Print all the entries verbatim.

# Input data start

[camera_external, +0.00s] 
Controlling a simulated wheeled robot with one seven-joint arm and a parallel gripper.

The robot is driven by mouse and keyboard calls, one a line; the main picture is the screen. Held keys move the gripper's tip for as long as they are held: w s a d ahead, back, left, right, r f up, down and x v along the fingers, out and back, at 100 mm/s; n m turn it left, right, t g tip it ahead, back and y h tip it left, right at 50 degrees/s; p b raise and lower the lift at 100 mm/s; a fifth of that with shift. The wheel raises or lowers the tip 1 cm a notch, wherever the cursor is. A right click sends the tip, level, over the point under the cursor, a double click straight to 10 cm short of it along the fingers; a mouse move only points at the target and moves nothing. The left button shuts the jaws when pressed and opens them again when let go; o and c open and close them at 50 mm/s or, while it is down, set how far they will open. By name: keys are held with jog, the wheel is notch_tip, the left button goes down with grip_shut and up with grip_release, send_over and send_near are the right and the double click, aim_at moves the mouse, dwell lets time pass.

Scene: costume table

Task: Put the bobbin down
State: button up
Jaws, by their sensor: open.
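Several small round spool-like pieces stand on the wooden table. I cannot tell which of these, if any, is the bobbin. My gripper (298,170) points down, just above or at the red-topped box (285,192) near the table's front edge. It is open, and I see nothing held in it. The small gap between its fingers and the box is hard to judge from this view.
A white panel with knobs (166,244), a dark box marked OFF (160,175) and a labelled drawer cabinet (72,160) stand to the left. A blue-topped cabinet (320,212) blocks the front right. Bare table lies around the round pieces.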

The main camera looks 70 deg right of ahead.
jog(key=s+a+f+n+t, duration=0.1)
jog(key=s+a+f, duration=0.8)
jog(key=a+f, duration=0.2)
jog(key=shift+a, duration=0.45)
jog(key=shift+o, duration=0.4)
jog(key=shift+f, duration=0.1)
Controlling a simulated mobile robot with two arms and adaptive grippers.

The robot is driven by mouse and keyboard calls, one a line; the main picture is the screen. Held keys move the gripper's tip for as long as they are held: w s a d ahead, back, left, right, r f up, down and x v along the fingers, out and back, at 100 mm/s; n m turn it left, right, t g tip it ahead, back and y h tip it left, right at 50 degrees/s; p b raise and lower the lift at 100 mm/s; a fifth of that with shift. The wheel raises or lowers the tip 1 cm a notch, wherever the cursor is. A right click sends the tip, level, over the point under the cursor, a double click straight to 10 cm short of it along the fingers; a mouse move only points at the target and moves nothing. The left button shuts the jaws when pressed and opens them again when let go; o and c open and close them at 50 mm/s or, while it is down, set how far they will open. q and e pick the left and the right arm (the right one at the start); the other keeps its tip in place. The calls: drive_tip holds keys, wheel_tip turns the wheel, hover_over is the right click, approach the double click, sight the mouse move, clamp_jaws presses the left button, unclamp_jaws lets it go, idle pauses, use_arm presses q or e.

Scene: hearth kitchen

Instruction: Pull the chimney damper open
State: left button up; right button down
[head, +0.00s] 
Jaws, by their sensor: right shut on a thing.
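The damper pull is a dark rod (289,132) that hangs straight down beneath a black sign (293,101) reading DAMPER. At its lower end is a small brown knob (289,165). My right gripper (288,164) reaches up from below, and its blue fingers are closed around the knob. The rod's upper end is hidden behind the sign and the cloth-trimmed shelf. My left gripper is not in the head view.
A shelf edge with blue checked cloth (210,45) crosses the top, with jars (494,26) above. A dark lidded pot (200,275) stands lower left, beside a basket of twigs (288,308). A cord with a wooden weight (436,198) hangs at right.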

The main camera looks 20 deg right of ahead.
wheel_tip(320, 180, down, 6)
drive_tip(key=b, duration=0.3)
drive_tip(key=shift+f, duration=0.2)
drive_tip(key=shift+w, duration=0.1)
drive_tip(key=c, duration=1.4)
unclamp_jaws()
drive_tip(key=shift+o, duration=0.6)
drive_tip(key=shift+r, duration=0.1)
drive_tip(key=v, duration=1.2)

# Input data end

Reply –
[camera_external, +0.00s] 
Controlling a simulated wheeled robot with one seven-joint arm and a parallel gripper.

The robot is driven by mouse and keyboard calls, one a line; the main picture is the screen. Held keys move the gripper's tip for as long as they are held: w s a d ahead, back, left, right, r f up, down and x v along the fingers, out and back, at 100 mm/s; n m turn it left, right, t g tip it ahead, back and y h tip it left, right at 50 degrees/s; p b raise and lower the lift at 100 mm/s; a fifth of that with shift. The wheel raises or lowers the tip 1 cm a notch, wherever the cursor is. A right click sends the tip, level, over the point under the cursor, a double click straight to 10 cm short of it along the fingers; a mouse move only points at the target and moves nothing. The left button shuts the jaws when pressed and opens them again when let go; o and c open and close them at 50 mm/s or, while it is down, set how far they will open. By name: keys are held with jog, the wheel is notch_tip, the left button goes down with grip_shut and up with grip_release, send_over and send_near are the right and the double click, aim_at moves the mouse, dwell lets time pass.

Scene: costume table

Task: Put the bobbin down
State: button up
Jaws, by their sensor: open.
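Several small round spool-like pieces stand on the wooden table. I cannot tell which of these, if any, is the bobbin. My gripper (298,170) points down, just above or at the red-topped box (285,192) near the table's front edge. It is open, and I see nothing held in it. The small gap between its fingers and the box is hard to judge from this view.
A white panel with knobs (166,244), a dark box marked OFF (160,175) and a labelled drawer cabinet (72,160) stand to the left. A blue-topped cabinet (320,212) blocks the front right. Bare table lies around the round pieces.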

The main camera looks 70 deg right of ahead.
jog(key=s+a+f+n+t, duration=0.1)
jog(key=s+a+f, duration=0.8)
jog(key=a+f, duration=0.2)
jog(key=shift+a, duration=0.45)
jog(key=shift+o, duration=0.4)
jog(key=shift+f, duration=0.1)
Controlling a simulated mobile robot with two arms and adaptive grippers.

The robot is driven by mouse and keyboard calls, one a line; the main picture is the screen. Held keys move the gripper's tip for as long as they are held: w s a d ahead, back, left, right, r f up, down and x v along the fingers, out and back, at 100 mm/s; n m turn it left, right, t g tip it ahead, back and y h tip it left, right at 50 degrees/s; p b raise and lower the lift at 100 mm/s; a fifth of that with shift. The wheel raises or lowers the tip 1 cm a notch, wherever the cursor is. A right click sends the tip, level, over the point under the cursor, a double click straight to 10 cm short of it along the fingers; a mouse move only points at the target and moves nothing. The left button shuts the jaws when pressed and opens them again when let go; o and c open and close them at 50 mm/s or, while it is down, set how far they will open. q and e pick the left and the right arm (the right one at the start); the other keeps its tip in place. The calls: drive_tip holds keys, wheel_tip turns the wheel, hover_over is the right click, approach the double click, sight the mouse move, clamp_jaws presses the left button, unclamp_jaws lets it go, idle pauses, use_arm presses q or e.

Scene: hearth kitchen

Instruction: Pull the chimney damper open
State: left button up; right button down
[head, +0.00s] 
Jaws, by their sensor: right shut on a thing.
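The damper pull is a dark rod (289,132) that hangs straight down beneath a black sign (293,101) reading DAMPER. At its lower end is a small brown knob (289,165). My right gripper (288,164) reaches up from below, and its blue fingers are closed around the knob. The rod's upper end is hidden behind the sign and the cloth-trimmed shelf. My left gripper is not in the head view.
A shelf edge with blue checked cloth (210,45) crosses the top, with jars (494,26) above. A dark lidded pot (200,275) stands lower left, beside a basket of twigs (288,308). A cord with a wooden weight (436,198) hangs at right.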

The main camera looks 20 deg right of ahead.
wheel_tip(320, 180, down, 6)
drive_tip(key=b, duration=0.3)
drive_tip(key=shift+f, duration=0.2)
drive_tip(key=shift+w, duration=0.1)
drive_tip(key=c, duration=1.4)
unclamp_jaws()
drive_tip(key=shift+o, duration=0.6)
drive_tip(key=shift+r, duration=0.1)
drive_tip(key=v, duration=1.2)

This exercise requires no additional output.